╭──

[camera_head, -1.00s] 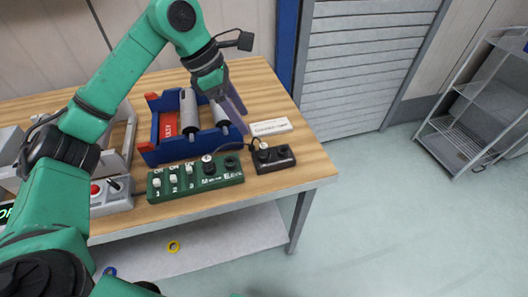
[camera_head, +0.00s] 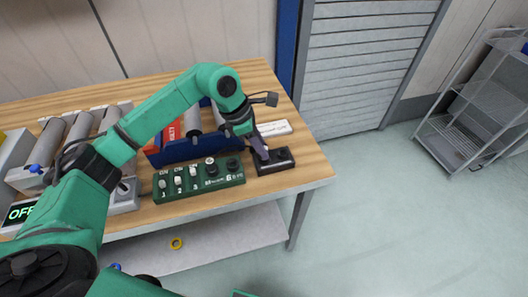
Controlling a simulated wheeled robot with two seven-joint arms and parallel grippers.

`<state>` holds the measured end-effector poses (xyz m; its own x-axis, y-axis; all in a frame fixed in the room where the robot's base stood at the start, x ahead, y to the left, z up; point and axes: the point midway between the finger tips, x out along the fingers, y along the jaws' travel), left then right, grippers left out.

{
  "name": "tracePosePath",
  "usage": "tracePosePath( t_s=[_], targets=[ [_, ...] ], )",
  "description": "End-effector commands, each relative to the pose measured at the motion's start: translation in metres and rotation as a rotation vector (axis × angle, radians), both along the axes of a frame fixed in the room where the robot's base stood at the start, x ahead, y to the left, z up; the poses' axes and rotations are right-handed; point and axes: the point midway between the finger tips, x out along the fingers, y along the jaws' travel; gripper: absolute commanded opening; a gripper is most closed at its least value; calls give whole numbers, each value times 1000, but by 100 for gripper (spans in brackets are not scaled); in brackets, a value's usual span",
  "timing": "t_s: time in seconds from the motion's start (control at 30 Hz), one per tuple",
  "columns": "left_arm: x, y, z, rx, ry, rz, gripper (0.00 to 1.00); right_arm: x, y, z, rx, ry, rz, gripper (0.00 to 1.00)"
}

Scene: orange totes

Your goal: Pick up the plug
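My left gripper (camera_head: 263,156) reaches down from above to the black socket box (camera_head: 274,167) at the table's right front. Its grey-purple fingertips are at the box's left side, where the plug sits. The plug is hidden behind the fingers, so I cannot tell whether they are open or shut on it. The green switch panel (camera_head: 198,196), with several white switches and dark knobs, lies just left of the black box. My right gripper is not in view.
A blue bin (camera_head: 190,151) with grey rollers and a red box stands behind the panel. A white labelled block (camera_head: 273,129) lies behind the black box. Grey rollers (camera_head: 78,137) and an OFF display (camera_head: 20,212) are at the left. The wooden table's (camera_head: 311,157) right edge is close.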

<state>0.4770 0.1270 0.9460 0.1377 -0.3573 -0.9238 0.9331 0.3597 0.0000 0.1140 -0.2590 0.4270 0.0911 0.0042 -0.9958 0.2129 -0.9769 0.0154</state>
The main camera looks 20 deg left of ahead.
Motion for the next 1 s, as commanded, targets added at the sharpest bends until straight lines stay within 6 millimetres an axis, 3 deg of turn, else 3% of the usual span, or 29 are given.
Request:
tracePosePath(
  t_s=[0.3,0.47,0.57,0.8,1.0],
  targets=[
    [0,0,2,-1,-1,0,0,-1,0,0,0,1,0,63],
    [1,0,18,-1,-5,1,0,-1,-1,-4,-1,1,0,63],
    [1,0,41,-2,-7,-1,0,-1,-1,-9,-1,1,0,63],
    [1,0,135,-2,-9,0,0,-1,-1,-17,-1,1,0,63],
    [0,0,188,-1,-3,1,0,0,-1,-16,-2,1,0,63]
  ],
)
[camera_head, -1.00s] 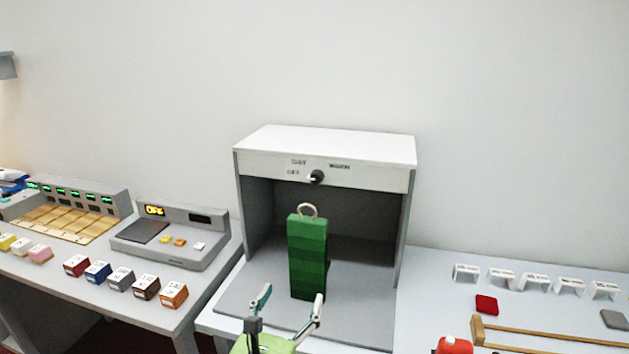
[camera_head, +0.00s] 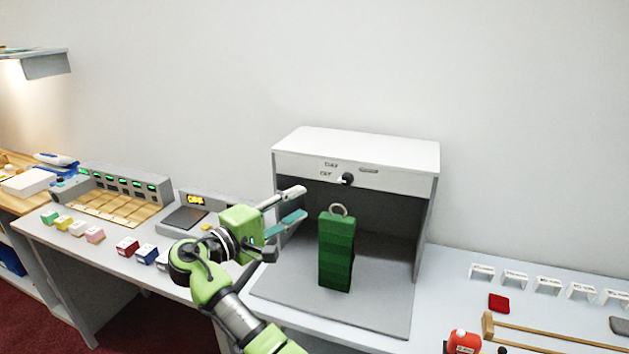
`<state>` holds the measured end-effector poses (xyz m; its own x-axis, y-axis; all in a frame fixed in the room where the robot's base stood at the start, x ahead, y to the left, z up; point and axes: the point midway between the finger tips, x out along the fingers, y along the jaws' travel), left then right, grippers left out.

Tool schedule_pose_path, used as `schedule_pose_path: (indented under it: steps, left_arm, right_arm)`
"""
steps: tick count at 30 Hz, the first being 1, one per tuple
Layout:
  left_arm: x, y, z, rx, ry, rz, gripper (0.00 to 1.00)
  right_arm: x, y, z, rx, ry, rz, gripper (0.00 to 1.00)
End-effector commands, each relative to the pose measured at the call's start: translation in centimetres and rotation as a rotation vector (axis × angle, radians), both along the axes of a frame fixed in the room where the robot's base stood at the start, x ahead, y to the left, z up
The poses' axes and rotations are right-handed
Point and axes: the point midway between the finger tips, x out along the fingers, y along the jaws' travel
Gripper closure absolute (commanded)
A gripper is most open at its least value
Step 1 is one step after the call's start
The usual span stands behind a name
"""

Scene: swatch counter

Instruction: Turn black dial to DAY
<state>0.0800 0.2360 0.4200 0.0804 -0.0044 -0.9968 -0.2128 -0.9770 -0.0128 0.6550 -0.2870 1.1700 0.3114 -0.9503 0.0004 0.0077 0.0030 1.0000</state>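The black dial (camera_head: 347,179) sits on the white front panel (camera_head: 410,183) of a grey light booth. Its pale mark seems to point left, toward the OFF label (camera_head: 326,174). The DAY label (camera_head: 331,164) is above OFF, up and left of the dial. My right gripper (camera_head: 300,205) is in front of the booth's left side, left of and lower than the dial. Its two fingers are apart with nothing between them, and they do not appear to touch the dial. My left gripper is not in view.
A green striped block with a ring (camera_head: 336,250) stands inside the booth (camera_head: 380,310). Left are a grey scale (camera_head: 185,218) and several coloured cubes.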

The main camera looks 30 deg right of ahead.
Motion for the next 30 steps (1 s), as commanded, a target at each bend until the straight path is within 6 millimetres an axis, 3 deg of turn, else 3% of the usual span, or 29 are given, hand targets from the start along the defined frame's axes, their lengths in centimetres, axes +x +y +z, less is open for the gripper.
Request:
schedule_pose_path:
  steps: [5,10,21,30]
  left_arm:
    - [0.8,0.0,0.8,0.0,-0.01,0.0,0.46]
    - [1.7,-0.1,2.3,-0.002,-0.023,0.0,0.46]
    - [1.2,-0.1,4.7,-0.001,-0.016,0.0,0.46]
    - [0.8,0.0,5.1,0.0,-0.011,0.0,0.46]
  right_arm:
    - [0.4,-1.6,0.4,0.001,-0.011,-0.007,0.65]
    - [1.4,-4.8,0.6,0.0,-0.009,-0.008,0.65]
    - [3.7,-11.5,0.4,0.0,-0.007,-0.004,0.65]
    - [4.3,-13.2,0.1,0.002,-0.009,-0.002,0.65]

╰──

→ **Request**:
Print every entry above again without changing a word, and omit the pictures.

→ **Written answer**:
[camera_head, -1.00s] 
[camera_head, +0.00s] 
Controlling a simulated wheeled robot with two seven-joint arms and parallel grippers.

`<state>` holds the measured end-effector poses (xyz m; its own x-axis, y-axis; all in a frame fixed in the room where the robot's base stood at the start, x ahead, y to the left, z up; point and axes: the point midway between the finger tips, x out along the fingers, y along the jaws' travel), left then right, grippers left out.

{
  "name": "tracePosePath",
  "usage": "tracePosePath( t_s=[_], targets=[ [_, ...] ], )",
  "description": "End-effector commands, each relative to the pose measured at the motion's start: translation in metres and rotation as a rotation vector (axis × angle, radians), both along the axes of a frame fixed in the room where the robot's base stood at the start, x ahead, y to the left, z up; the poses' axes and rotations are right-handed; point and axes: the point midway between the finger tips, x out along the fingers, y along the jaws' travel; gripper: absolute commanded opening; a gripper is most closed at its least value; calls give whole numbers, each value times 1000, but by 100 for gripper (spans in brackets are not scaled); in brackets, a value's usual span",
  "timing": "t_s: time in seconds from the motion's start (control at 30 Hz), one per tuple",
  "columns": "left_arm: x, y, z, rx, ry, rz, gripper (0.00 to 1.00); right_arm: x, y, z, rx, ry, rz, gripper (0.00 to 1.00)"
}

Scene: orange totes

Your goal: Pick up the plug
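My left gripper (camera_head: 263,156) reaches down from above to the black socket box (camera_head: 274,167) at the table's right front. Its grey-purple fingertips are at the box's left side, where the plug sits. The plug is hidden behind the fingers, so I cannot tell whether they are open or shut on it. The green switch panel (camera_head: 198,196), with several white switches and dark knobs, lies just left of the black box. My right gripper is not in view.
A blue bin (camera_head: 190,151) with grey rollers and a red box stands behind the panel. A white labelled block (camera_head: 273,129) lies behind the black box. Grey rollers (camera_head: 78,137) and an OFF display (camera_head: 20,212) are at the left. The wooden table's (camera_head: 311,157) right edge is close.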

<state>0.4770 0.1270 0.9460 0.1377 -0.3573 -0.9238 0.9331 0.3597 0.0000 0.1140 -0.2590 0.4270 0.0911 0.0042 -0.9958 0.2129 -0.9769 0.0154</state>
The main camera looks 20 deg left of ahead.
Motion for the next 1 s, as commanded, targets added at the sharpest bends until straight lines stay within 6 millimetres an axis, 3 deg of turn, else 3% of the usual span, or 29 are given.
Request:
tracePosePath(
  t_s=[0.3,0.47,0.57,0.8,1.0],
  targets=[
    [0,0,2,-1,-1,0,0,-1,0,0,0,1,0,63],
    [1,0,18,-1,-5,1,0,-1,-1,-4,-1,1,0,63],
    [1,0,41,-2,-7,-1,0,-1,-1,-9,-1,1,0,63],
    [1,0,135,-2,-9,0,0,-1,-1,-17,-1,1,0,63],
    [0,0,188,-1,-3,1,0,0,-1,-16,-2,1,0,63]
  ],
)
[camera_head, -1.00s] 
[camera_head, +0.00s] 
`<state>` holds the measured end-effector poses (xyz m; its own x-axis, y-axis; all in a frame fixed in the room where the robot's base stood at the start, x ahead, y to the left, z up; point and axes: the point midway between the finger tips, x out along the fingers, y along the jaws' travel), left then right, grippers left out.

Tool schedule_pose_path, used as `schedule_pose_path: (indented under it: steps, left_arm, right_arm)`
"""
steps: tick count at 30 Hz, the first being 1, one per tuple
Layout:
  left_arm: x, y, z, rx, ry, rz, gripper (0.00 to 1.00)
  right_arm: x, y, z, rx, ry, rz, gripper (0.00 to 1.00)
End-effector commands, each relative to the pose measured at the call's start: translation in centimetres and rotation as a rotation vector (axis × angle, radians), both along the axes of a frame fixed in the room where the robot's base stood at the start, x ahead, y to the left, z up
The poses' axes and rotations are right-handed
Point and axes: the point midway between the finger tips, x out along the fingers, y along the jaws' travel
Gripper closure absolute (commanded)
A gripper is most open at its least value
Step 1 is one step after the call's start
The usual span stands behind a name
"""

Scene: swatch counter

Instruction: Turn black dial to DAY
<state>0.0800 0.2360 0.4200 0.0804 -0.0044 -0.9968 -0.2128 -0.9770 -0.0128 0.6550 -0.2870 1.1700 0.3114 -0.9503 0.0004 0.0077 0.0030 1.0000</state>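The black dial (camera_head: 347,179) sits on the white front panel (camera_head: 410,183) of a grey light booth. Its pale mark seems to point left, toward the OFF label (camera_head: 326,174). The DAY label (camera_head: 331,164) is above OFF, up and left of the dial. My right gripper (camera_head: 300,205) is in front of the booth's left side, left of and lower than the dial. Its two fingers are apart with nothing between them, and they do not appear to touch the dial. My left gripper is not in view.
A green striped block with a ring (camera_head: 336,250) stands inside the booth (camera_head: 380,310). Left are a grey scale (camera_head: 185,218) and several coloured cubes.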

The main camera looks 30 deg right of ahead.
Motion for the next 30 steps (1 s), as commanded, a target at each bend until the straight path is within 6 millimetres an axis, 3 deg of turn, else 3% of the usual span, or 29 are given, hand targets from the start along the defined frame's axes, their lengths in centimetres, axes +x +y +z, less is open for the gripper.
Request:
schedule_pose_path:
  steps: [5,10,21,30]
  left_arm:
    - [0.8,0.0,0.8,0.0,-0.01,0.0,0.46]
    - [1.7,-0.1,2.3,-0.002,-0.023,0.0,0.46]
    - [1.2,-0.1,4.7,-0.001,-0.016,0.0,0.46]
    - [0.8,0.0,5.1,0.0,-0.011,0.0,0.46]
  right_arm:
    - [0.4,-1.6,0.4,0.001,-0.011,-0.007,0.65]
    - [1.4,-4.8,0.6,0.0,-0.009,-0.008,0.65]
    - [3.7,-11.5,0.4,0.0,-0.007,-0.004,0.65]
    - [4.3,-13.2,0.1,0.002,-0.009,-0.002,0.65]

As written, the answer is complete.